[PROBLEM STATEMENT]:
Take the entries below and reproduce them word for word.

[INPUT DATA]:
+-------+
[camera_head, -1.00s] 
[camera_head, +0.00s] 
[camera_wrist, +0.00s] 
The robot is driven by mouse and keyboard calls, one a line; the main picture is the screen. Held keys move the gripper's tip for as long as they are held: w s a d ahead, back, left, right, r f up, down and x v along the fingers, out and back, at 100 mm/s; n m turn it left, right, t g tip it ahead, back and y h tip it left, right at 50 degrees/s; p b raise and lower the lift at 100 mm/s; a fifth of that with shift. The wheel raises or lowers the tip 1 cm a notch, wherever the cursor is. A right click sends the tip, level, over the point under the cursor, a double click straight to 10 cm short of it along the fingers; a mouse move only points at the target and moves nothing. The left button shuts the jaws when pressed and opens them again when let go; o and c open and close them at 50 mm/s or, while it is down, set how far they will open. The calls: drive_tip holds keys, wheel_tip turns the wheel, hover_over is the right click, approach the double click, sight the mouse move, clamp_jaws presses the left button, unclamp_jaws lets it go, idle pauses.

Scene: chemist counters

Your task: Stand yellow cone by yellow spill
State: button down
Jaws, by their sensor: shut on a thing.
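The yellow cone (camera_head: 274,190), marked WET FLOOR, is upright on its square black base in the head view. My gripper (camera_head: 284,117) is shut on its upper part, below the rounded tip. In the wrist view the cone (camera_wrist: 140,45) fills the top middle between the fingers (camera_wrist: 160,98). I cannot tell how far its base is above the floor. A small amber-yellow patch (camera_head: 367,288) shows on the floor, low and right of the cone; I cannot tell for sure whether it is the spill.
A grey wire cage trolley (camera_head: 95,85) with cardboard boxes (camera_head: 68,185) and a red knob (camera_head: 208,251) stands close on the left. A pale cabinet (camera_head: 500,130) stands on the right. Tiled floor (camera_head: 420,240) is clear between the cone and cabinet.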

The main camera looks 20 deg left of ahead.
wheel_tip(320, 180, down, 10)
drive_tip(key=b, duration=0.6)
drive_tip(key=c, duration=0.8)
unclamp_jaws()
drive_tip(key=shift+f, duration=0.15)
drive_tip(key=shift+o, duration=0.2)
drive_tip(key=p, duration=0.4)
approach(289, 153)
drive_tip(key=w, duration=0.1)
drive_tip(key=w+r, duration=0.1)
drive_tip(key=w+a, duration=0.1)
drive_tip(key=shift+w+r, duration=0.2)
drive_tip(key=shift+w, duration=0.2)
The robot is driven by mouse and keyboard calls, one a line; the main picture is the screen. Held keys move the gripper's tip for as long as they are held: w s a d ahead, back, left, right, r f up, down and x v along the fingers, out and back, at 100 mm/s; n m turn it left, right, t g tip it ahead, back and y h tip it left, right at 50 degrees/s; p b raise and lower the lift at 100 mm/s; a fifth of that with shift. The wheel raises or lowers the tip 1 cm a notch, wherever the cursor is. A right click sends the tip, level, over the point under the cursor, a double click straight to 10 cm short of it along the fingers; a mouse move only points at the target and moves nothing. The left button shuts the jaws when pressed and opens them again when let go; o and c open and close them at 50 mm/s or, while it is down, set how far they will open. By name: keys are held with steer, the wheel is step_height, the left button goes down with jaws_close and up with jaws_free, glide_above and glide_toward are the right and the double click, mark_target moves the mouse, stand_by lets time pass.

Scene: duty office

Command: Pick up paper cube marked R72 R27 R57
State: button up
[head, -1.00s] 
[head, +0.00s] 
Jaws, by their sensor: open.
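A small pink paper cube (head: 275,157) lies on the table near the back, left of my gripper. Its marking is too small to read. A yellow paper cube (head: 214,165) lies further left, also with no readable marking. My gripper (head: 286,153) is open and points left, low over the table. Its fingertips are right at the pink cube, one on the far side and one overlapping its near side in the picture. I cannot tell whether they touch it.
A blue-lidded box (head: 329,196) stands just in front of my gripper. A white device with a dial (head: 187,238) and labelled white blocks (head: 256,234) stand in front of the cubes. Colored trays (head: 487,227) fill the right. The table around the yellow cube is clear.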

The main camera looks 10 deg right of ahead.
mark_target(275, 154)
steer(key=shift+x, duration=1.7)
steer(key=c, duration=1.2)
+-------+
[SOLVED PROBLEM]:
[camera_head, -1.00s] 
[camera_head, +0.00s] 
[camera_wrist, +0.00s] 
The robot is driven by mouse and keyboard calls, one a line; the main picture is the screen. Held keys move the gripper's tip for as long as they are held: w s a d ahead, back, left, right, r f up, down and x v along the fingers, out and back, at 100 mm/s; n m turn it left, right, t g tip it ahead, back and y h tip it left, right at 50 degrees/s; p b raise and lower the lift at 100 mm/s; a fifth of that with shift. The wheel raises or lowers the tip 1 cm a notch, wherever the cursor is. A right click sends the tip, level, over the point under the cursor, a double click straight to 10 cm short of it along the fingers; a mouse move only points at the target and moves nothing. The left button shuts the jaws when pressed and opens them again when let go; o and c open and close them at 50 mm/s or, while it is down, set how far they will open. The calls: drive_tip holds keys, wheel_tip turns the wheel, hover_over is the right click, approach the double click, sight the mouse move, clamp_jaws presses the left button, unclamp_jaws lets it go, idle pauses.

Scene: chemist counters

Your task: Stand yellow cone by yellow spill
State: button down
Jaws, by their sensor: shut on a thing.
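The yellow cone (camera_head: 274,190), marked WET FLOOR, is upright on its square black base in the head view. My gripper (camera_head: 284,117) is shut on its upper part, below the rounded tip. In the wrist view the cone (camera_wrist: 140,45) fills the top middle between the fingers (camera_wrist: 160,98). I cannot tell how far its base is above the floor. A small amber-yellow patch (camera_head: 367,288) shows on the floor, low and right of the cone; I cannot tell for sure whether it is the spill.
A grey wire cage trolley (camera_head: 95,85) with cardboard boxes (camera_head: 68,185) and a red knob (camera_head: 208,251) stands close on the left. A pale cabinet (camera_head: 500,130) stands on the right. Tiled floor (camera_head: 420,240) is clear between the cone and cabinet.

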The main camera looks 20 deg left of ahead.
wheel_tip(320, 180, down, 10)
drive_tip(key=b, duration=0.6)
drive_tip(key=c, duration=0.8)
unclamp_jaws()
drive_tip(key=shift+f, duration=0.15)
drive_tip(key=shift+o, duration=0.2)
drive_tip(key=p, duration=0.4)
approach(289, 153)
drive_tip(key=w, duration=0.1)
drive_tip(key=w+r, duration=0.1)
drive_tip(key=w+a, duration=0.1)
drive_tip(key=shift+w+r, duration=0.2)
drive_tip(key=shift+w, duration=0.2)
The robot is driven by mouse and keyboard calls, one a line; the main picture is the screen. Held keys move the gripper's tip for as long as they are held: w s a d ahead, back, left, right, r f up, down and x v along the fingers, out and back, at 100 mm/s; n m turn it left, right, t g tip it ahead, back and y h tip it left, right at 50 degrees/s; p b raise and lower the lift at 100 mm/s; a fifth of that with shift. The wheel raises or lowers the tip 1 cm a notch, wherever the cursor is. A right click sends the tip, level, over the point under the cursor, a double click straight to 10 cm short of it along the fingers; a mouse move only points at the target and moves nothing. The left button shuts the jaws when pressed and opens them again when let go; o and c open and close them at 50 mm/s or, while it is down, set how far they will open. By name: keys are held with steer, the wheel is step_height, the left button goes down with jaws_close and up with jaws_free, glide_above and glide_toward are the right and the double click, mark_target moves the mouse, stand_by lets time pass.

Scene: duty office

Command: Pick up paper cube marked R72 R27 R57
State: button up
[head, -1.00s] 
[head, +0.00s] 
Jaws, by their sensor: open.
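A small pink paper cube (head: 275,157) lies on the table near the back, left of my gripper. Its marking is too small to read. A yellow paper cube (head: 214,165) lies further left, also with no readable marking. My gripper (head: 286,153) is open and points left, low over the table. Its fingertips are right at the pink cube, one on the far side and one overlapping its near side in the picture. I cannot tell whether they touch it.
A blue-lidded box (head: 329,196) stands just in front of my gripper. A white device with a dial (head: 187,238) and labelled white blocks (head: 256,234) stand in front of the cubes. Colored trays (head: 487,227) fill the right. The table around the yellow cube is clear.

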The main camera looks 10 deg right of ahead.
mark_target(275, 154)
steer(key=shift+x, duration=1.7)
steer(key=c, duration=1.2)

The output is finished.